The investigations are focused on accurate and real-time/near real-time (RT/NRT) determination of PWV with GPS measurements, construction of three dimensional water vapor fields, and the application of GPS-derived PWV to weather forecasting.

A system has been developed for real-time/near real-time accurate determination of PWV using the data collected in Hong Kong permanent GPS array, and has been used in Hong Kong Observatory for over two years. Figure 7 show data path.


Fig. 4 The spatial and temporal distributions of RMS of differential VTEC values (K= 3 yeaen < K, r mean value, GreK 3K)

In the development of the system studies were conducted to develop the measures for improving the accuracy of GPS-derived PWV as follows.

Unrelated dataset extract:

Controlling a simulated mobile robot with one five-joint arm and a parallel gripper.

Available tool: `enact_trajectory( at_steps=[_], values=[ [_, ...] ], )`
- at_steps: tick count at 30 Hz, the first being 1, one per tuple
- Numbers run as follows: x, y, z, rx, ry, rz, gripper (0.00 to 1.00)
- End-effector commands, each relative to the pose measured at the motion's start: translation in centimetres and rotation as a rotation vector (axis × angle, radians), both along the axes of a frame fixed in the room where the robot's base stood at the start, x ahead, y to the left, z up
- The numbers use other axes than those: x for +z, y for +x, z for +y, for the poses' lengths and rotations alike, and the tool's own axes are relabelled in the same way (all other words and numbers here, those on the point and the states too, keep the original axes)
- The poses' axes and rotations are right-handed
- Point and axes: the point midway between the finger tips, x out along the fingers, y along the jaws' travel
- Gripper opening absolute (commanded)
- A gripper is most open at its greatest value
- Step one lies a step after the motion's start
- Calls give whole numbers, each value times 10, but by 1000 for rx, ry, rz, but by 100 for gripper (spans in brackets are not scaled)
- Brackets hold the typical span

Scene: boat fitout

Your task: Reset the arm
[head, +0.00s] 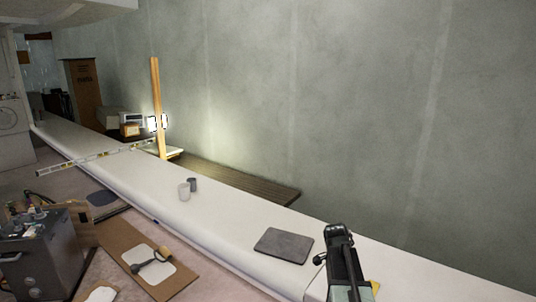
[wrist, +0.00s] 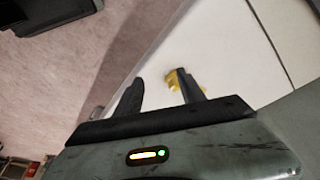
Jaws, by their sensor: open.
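My gripper (wrist: 160,85) shows in the wrist view with its two dark fingers apart and nothing between them. It is over the edge of a white ledge (wrist: 215,45). A small yellow thing (wrist: 172,82) shows beside the right finger; I cannot tell what it is. In the head view my arm rises at the lower right, over the near end of the white ledge (head: 222,213). A bit of yellow (head: 375,287) shows just right of the arm there.
A dark flat pad (head: 284,246) lies on the ledge left of my arm. Two small cups (head: 184,191) stand farther along it. A grey machine (head: 40,255) and a brown board (head: 180,283) are at lower left. A wooden post (head: 157,100) stands beyond. The ledge between cups and pad is clear.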

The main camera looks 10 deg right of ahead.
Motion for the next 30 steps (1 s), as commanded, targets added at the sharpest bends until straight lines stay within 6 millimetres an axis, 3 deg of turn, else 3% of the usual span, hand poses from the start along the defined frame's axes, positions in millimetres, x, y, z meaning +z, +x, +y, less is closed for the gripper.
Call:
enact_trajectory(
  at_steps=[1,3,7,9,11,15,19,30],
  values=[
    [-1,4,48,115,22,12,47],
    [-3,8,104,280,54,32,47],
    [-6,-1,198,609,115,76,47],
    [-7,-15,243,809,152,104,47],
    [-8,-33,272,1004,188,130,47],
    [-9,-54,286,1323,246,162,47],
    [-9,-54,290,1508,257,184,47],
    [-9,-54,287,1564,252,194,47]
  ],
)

• Inclusion of a gradient model in the determination of total zenith delay (TZD). This is to reduce the effect of asymmetric distribution of water vapor on the TZD.
• Calibration of dry zenith delay (DZD) calculation model. Extraction of wet zenith delay (WZD) from TZD needs the DZD, which is computed based on the measured surface air pressure and temperature. There are several empirical models available, e.g., the Saastamonien model and the Hopfield model. Their suitability for local conditions was studied. Model calibration was required and conducted using 8 year Hong Kong radiosonde data.
• Estimation of local conversion factor. The conversion from WZD to PWV is done by a factor, which is a function of weighted mean of temperature in the troposphere. The Bevis's formula is commonly used. In similar to the above its modification was required and done using 8 year Hong Kong radiosonde data.

For RT applications the key is to obtain RT accurate satellite orbits. The IGS ultra-rapid orbits are of good quality in general. However, we did observe once in a while a few satellites with large orbital errors (called bad satellites). These bad satellite orbits can degrade the accuracy of GPS-PWV by 2-3 times. Therefore they must be deleted from PWV estimation. We have developed an approach to identify the satellite with bad orbits based on statistical tests.

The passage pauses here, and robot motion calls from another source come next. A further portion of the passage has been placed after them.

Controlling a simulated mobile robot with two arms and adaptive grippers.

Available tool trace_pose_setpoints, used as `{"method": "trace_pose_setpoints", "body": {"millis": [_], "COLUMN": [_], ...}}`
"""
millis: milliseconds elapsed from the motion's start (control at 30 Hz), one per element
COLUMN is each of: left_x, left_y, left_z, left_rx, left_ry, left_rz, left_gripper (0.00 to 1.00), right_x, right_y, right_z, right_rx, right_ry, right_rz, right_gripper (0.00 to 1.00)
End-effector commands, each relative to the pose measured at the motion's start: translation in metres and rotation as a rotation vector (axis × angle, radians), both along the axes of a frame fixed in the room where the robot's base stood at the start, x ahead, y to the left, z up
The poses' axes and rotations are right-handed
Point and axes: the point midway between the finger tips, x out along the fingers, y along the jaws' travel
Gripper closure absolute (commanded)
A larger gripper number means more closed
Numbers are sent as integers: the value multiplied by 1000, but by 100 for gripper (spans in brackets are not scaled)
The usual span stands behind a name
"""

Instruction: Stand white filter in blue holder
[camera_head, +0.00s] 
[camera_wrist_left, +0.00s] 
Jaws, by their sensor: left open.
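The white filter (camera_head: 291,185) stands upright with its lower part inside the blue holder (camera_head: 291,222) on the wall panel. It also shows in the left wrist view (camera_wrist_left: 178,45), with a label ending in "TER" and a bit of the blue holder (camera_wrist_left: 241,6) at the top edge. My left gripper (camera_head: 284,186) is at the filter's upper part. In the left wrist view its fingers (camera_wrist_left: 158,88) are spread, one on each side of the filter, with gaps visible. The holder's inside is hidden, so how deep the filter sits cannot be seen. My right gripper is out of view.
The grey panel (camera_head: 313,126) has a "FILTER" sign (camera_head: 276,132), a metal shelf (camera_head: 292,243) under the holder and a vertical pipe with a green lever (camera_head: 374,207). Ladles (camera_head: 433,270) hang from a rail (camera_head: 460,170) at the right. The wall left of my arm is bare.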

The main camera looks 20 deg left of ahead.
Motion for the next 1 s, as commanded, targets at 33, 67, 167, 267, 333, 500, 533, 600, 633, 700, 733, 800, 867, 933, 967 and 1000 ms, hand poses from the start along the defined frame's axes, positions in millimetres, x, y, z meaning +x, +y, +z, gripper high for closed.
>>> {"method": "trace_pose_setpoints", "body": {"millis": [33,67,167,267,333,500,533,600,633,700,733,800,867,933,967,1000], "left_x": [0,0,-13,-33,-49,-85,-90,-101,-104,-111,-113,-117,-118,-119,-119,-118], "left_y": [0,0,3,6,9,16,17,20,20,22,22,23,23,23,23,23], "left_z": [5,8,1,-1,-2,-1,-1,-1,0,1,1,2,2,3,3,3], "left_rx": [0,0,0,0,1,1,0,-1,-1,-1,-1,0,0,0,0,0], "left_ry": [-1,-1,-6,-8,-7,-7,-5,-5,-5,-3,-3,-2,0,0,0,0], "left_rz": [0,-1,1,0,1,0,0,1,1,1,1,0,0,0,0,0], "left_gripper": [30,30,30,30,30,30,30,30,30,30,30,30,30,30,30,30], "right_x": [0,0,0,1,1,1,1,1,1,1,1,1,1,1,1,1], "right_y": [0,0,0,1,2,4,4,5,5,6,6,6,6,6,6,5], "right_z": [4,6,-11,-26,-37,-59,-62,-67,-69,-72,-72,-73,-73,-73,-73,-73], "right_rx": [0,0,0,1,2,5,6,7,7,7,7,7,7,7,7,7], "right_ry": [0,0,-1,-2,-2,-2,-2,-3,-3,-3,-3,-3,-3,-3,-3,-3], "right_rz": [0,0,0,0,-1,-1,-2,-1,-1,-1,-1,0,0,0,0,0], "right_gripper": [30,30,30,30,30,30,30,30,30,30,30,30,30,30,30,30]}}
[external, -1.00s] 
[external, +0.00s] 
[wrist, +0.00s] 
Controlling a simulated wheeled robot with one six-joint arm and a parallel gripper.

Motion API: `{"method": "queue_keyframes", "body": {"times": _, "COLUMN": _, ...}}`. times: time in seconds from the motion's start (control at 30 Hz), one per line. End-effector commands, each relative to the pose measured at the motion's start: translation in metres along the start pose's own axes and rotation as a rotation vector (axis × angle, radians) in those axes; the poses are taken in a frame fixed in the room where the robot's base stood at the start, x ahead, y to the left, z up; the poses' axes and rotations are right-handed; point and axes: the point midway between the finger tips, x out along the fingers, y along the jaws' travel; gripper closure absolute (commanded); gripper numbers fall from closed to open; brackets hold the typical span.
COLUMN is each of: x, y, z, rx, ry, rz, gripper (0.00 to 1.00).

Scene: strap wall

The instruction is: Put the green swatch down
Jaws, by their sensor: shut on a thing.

As an example, Figure 8 shows a correlation plot between GPS derived PWV values and those computed from radiosonde data for a period of 4 month. The slope of 1.0045 was found, which suggests GPS-PWV values coincide very well with the radiosonde data.

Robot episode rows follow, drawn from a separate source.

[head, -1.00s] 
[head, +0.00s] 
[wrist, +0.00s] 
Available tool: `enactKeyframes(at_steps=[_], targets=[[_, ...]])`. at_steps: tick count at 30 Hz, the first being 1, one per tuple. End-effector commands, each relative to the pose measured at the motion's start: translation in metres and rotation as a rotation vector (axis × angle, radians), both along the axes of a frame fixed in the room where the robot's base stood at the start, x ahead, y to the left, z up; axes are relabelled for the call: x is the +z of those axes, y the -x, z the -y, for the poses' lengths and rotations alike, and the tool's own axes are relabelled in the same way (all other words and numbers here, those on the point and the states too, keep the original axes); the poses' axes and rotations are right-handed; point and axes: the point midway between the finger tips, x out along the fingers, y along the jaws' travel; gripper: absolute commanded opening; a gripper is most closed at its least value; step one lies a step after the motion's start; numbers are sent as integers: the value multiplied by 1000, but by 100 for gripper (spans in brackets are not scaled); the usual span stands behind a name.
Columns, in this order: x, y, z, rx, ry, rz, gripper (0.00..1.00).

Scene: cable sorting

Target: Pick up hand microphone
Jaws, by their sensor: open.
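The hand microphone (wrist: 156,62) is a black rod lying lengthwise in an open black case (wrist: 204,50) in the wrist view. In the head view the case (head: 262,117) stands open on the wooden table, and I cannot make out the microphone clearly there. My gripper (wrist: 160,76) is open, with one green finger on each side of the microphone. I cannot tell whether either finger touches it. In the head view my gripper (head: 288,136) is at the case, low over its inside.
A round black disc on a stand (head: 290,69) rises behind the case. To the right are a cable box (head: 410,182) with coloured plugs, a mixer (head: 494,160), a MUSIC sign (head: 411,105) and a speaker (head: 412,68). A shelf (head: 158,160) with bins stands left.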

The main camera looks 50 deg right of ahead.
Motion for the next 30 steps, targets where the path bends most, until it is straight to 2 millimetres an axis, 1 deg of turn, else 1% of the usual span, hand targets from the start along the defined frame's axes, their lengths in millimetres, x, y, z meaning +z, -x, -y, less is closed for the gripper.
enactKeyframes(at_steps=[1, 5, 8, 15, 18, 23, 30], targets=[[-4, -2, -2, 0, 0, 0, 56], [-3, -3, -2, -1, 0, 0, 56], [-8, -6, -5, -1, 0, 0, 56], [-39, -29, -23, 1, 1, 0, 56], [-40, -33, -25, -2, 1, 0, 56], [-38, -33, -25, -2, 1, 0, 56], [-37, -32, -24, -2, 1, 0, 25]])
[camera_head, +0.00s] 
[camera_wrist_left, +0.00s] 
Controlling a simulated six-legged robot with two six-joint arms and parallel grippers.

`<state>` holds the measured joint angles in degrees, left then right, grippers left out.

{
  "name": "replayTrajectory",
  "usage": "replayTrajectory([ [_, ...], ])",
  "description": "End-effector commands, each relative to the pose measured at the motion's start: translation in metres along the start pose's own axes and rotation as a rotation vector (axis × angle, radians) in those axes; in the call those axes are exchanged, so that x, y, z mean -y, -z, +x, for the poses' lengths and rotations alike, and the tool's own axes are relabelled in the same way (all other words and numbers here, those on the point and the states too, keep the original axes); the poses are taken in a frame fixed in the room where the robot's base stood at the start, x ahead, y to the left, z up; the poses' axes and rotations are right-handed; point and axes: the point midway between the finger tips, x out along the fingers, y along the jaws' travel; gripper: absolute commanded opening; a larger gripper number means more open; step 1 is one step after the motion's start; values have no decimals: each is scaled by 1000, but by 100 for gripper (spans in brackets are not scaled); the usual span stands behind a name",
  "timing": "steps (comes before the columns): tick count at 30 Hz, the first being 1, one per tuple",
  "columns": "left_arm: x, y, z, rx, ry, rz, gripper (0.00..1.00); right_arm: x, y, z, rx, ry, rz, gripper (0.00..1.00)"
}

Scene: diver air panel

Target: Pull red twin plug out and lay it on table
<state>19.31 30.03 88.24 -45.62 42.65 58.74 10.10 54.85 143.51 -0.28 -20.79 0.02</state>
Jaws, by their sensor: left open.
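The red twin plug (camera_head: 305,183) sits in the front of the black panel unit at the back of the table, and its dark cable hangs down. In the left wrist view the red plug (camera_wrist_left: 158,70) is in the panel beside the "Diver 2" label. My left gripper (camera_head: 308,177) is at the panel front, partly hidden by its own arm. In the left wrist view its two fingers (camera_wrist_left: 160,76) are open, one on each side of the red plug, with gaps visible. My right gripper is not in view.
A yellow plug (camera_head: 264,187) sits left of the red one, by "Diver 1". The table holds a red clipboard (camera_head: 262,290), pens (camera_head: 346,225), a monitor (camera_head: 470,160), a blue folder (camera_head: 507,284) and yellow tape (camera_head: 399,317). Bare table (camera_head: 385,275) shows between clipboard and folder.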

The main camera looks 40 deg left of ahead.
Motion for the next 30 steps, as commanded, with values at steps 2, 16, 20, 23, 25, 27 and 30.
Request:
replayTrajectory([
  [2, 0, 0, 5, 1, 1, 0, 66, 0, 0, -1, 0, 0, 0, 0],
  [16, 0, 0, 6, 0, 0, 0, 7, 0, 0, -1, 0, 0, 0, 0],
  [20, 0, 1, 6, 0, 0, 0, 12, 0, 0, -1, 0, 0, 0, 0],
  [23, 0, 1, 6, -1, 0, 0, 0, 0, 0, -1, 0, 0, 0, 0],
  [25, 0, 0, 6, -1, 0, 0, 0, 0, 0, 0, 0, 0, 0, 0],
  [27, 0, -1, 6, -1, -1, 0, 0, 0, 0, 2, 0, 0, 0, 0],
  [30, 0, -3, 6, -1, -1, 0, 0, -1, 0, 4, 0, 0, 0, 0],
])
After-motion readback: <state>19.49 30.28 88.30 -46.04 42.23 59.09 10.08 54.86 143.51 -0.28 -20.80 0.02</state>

Fig. 5 Estimated Ionospheric delay for each satellite 3K)


Fig. 6a Positioning errors with dual frequency ionosphere-free combination 3K)

Construction of a 3D water vapor field needs slant wet delays (SWD) from a receiver to all the satellites in view. There are two approaches to extract SWD from GPS measurements: one based on the PPP and the other on the double difference (DD). The PPP is a direct method, but needs RT precise satellite orbits and clock errors. The DD can cancelled many sources of errors, but needs the GPS measurements at remote station and transformation of final DD residuals to zero differenced residuals. This transformation is not unique, requiring some assumptions imposed. We have developed an approach to obtain SWD with the DD approach in NRT, and validated it against the water vapor radiometer (WVR) and a local weather model (ORSM). Figure 9(a) and (b) are example scatter diagrams for 4 day data.